Et quand l’ambassadeur fut parvenu au terme de cette humiliante démonstration de puissance, il vexa carrément le nouvel Alexandre. Puisque sa troupe n’avait même pas cligné de l’oeil sur le faste surnaturel du lieu. C’est tout juste s’il fit montre d’avoir vu la presse des courtisans qui ne respiraient plus devant tant d’affront. Cette turquerie ficha quand même le programme ludovicien un peu par terre. Et dans un silence où l’on n’entendit plus buzzer la vox d’un courtisan de l’agora.

Tout de suite après l’affront, Louis demanda à Molière qu’il se moquât à fond des Turcs. Et dans une pièce enturbannée qu’il écrirait pour l’occasion de cette galère. Et c’est ainsi, entre autres, qu’on se marra bien aux turqueries de Molière dans les chambres vertes du parc à Versailles. Plus sérieusement, si l’ambassadeur avait exprimé son admiration devant tant d’art miroitant, qu’il éprouvait forcément, il en aurait perdu sa tête dès son retour en terre turquesque. Car, c’était la mode à l’époque, que les souverains se pensaient chacun le plus grand monarque du monde, et sans second. Et ils punissaient, à la manière cruelle des rois antiques, tout porteur de mauvaise nouvelles.

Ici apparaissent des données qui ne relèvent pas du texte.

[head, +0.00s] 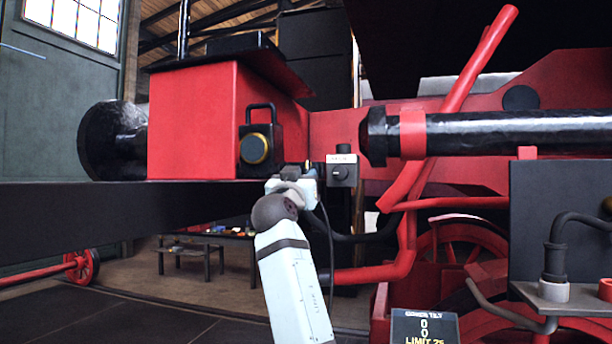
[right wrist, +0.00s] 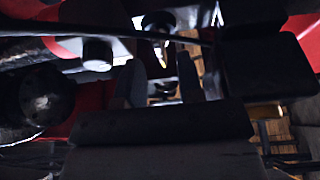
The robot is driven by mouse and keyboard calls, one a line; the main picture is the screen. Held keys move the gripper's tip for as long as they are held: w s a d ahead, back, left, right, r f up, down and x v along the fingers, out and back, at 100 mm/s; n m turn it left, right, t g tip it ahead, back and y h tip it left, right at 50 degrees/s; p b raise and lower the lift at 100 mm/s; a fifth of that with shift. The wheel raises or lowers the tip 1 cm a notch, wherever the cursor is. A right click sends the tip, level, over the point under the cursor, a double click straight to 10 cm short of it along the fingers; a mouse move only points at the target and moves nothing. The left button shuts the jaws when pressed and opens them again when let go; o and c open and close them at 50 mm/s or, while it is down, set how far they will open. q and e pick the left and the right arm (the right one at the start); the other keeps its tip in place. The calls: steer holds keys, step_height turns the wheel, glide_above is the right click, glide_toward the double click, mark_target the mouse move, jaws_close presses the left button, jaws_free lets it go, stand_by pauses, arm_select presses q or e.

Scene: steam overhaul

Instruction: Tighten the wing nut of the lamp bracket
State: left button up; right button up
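The lamp (head: 260,143), a black box with a top handle and a yellow-rimmed round lens, stands upright against the red box's front in the head view. My right arm reaches up from the bottom, and its gripper (head: 305,174) is just right of the lamp's lower edge, mostly hidden by the wrist. In the right wrist view the two dark fingers of the right gripper (right wrist: 159,82) stand apart, with a gap between them. A small pale, yellowish part (right wrist: 159,48) shows beyond the gap; I cannot tell if it is the wing nut. My left gripper is out of view.
A grey box with a black knob (head: 342,172) sits close right of my right gripper. A black beam (head: 130,212) runs at left, and red pipes (head: 410,235) stand at right. A display (head: 425,327) reading "LIMIT 25" is at the bottom. A bench stands behind.

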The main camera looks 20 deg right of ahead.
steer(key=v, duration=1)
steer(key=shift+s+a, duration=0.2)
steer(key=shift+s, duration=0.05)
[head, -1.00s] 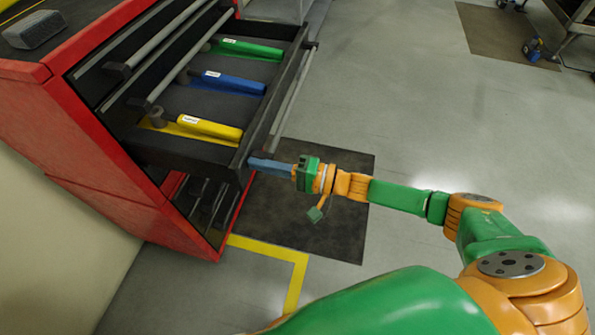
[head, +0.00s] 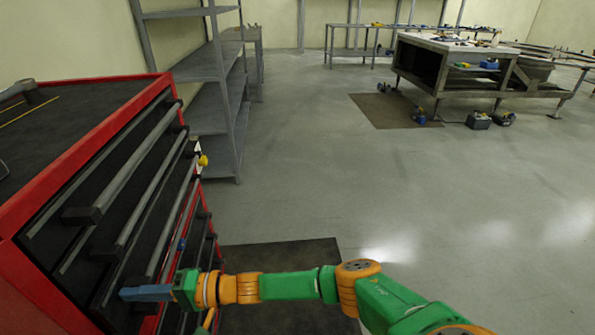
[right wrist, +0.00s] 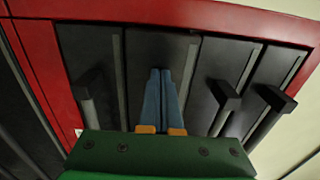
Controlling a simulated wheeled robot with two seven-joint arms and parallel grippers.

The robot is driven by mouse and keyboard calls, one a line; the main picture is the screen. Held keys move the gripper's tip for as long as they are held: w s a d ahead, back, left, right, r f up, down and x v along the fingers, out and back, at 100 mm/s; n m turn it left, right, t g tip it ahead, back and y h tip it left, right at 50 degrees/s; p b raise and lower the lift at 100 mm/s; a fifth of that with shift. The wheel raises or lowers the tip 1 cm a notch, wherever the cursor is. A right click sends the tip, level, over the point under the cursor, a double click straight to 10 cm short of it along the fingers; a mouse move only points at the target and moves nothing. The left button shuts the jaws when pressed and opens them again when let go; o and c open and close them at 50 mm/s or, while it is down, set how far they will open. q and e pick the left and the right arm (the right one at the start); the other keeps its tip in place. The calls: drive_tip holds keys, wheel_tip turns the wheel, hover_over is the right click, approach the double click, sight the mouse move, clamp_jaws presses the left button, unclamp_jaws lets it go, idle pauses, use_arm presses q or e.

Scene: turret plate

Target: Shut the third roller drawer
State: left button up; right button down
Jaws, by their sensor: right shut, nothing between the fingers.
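The red roller cabinet (head: 150,80) stands at the left of the head view, with black drawer fronts and long bar handles. The third drawer (right wrist: 187,50) shows no open interior now; its front looks about level with its neighbours. My right gripper (head: 124,294) is shut and empty, its blue fingers pointing at that drawer front. In the right wrist view the fingertips (right wrist: 160,72) are at or very close to the front, between neighbouring handles; contact cannot be told. The gripper body hides part of the front. My left gripper is out of view.
A grey shelf rack (head: 215,90) stands beyond the cabinet. A dark mat (head: 280,285) lies on the floor under my right arm. A workbench (head: 450,45) is far at the back right.

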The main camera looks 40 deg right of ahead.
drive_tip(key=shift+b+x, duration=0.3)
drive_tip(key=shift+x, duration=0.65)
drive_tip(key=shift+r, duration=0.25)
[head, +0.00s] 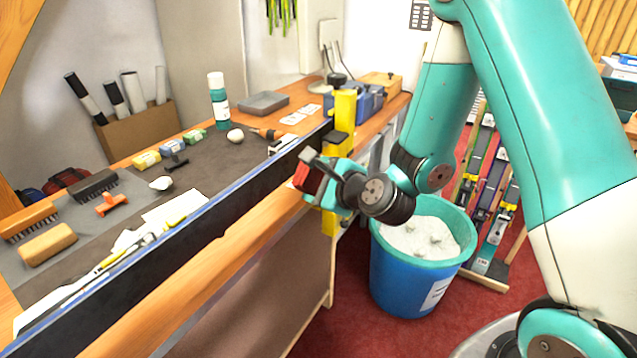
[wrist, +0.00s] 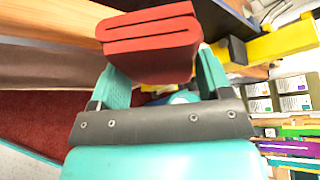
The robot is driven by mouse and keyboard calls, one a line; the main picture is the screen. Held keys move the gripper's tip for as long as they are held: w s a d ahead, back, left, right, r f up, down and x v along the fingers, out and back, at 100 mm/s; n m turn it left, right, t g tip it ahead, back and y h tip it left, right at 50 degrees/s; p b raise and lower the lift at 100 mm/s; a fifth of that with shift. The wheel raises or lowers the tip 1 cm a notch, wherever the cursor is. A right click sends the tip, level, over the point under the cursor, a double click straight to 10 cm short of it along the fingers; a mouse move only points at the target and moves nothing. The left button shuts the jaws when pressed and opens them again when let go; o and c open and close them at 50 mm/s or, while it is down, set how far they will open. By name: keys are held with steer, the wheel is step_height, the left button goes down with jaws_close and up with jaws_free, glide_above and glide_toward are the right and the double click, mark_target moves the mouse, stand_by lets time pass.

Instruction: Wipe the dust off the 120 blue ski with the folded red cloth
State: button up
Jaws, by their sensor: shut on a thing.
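The long ski (head: 250,190) lies along the front edge of the bench, on edge, with a dark side and a thin blue upper edge. A yellow vise (head: 343,118) stands at its far end. My gripper (head: 312,185) is near the ski's far end, on the front side by the vise. It is shut on the folded red cloth (head: 307,178), which shows large between the teal fingers in the wrist view (wrist: 150,45). I cannot tell whether the cloth touches the ski. No dust can be made out on the ski at this size.
A blue bin (head: 405,282) stands on the red floor below my arm. A rack of skis (head: 487,190) stands behind it.

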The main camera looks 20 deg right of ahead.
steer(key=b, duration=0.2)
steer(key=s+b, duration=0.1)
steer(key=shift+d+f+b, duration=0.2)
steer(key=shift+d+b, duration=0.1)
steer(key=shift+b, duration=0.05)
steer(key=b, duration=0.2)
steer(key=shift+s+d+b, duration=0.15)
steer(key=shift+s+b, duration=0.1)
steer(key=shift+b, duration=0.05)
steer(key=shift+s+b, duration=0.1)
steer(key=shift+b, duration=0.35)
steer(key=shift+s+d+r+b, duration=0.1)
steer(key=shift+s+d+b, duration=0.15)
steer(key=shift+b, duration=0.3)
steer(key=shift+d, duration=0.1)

Cette galerie des glaces est donc, et d’une certaine façon prospective, un escalier céleste qui monte depuis la Terre vers l’espace où réside les dieux olympiens, dont le plus solaire Louis XIV. Cette montée n’est pas sans évoquer le triomphe curialis à Rome, décrit par Suétone. Quand les empereurs et les maîtres de cavalerie entraient à Rome après leur triomphe sur les peuples barbares, c’est-à-dire nous autres. Et que, montés sur le char bige de chevaux blancs, ils avançaient vêtus de leur clamyde blanche constellée d’étoiles d’or. Ils traversaient la foule des patriciens, vers le temple du Dies Piter ou Jupiter Dialis. Et l’empereur était peint en rouge pareil au Dieu bienveillant. Enfin, quand il entrait dans le temple, tous le laissaient seul en conversation étrangère avec le Dieu soi-même qui lui disait l’avenir de la Cité.

Dans cette galerie des Glaces historiennes, on ne peut manquer d’être troublé, à la suite de ces restaurations. Car on y retrouve chaque fois des couleurs si vives du passé. Puisque, sous les couches des repeints successifs, les restaurateurs ont retrouvé les bleus flashants des fêtes de Le Brun. Comme on retrouva, sous les repeints de la Sixtine de Michel-Ange, des teintes si acides et criardes, que les experts n’en crurent pas leurs yeux ni leurs bouquins relâchés aux reliures. La couleur ne fut-elle point, d’une certaine façon, la sensualité féminine et le paganisme qui entrèrent dans les églises de la plus chaste chrétienté ? C’est pourquoi, récemment, on comprit que Michel-Ange ne fut pas seulement un artiste de la Renaissance, mais aussi le premier des maniéristes.

Après tant de reflets trompeurs, il nous faudra bien terminer sur une anecdote du désenchantement. Louis XIV est mort assez bêtement et dans son plumard. Il avait pris une gangrène assez définitive à sa jambe, qui le putréfia de son vivant. Déjà était-il perdu dans ses prières du bigot qu’il jouait au naturel par l’effet de Madame de Maintenon qui le tenait bien. Et pire encore, le jour de sa mort quand il était encore vivant, tous les courtisans s’étaient rués au lever d’Orléans, le futur régent dans quelques minutes à ce qu’on disait. Tant et si bien que le concepteur de la galerie des Glaces s’est terminé comme l’éteignoir, dans une solitude de miroirs qui n’étaient plus utiles. Tellement la réalité misérable du monde lui enseigna cruellement que, même les soleils devaient s’éteindre.

Cette nouvelle en prime time ficha une sacrée angoisse dans les couloirs médiatiques de Versailles. Et tous se jetèrent dans une fête licencieuse et libertine, pour se défouler du règne le plus écrasant qu’on vit jamais. La galerie des Glaces est vraiment ce génie du lieu des effets du baroque en trompe-l’oeil, qui savent perdre les hommes par l’effet de la fausseté de leurs sens imparfaits.

Il reste que selon la programmatique du classicisme baroque français, ces décors déchaînés, en des jeux illusionnistes dans les intérieurs, sont toujours cachés et couverts par des façades rigoureuses des ordres antiques. Finalement, cet ordre classique, au-dehors, régule la société comme la raison ou la sagesse savent modérer les passions humaines des orgueilleux.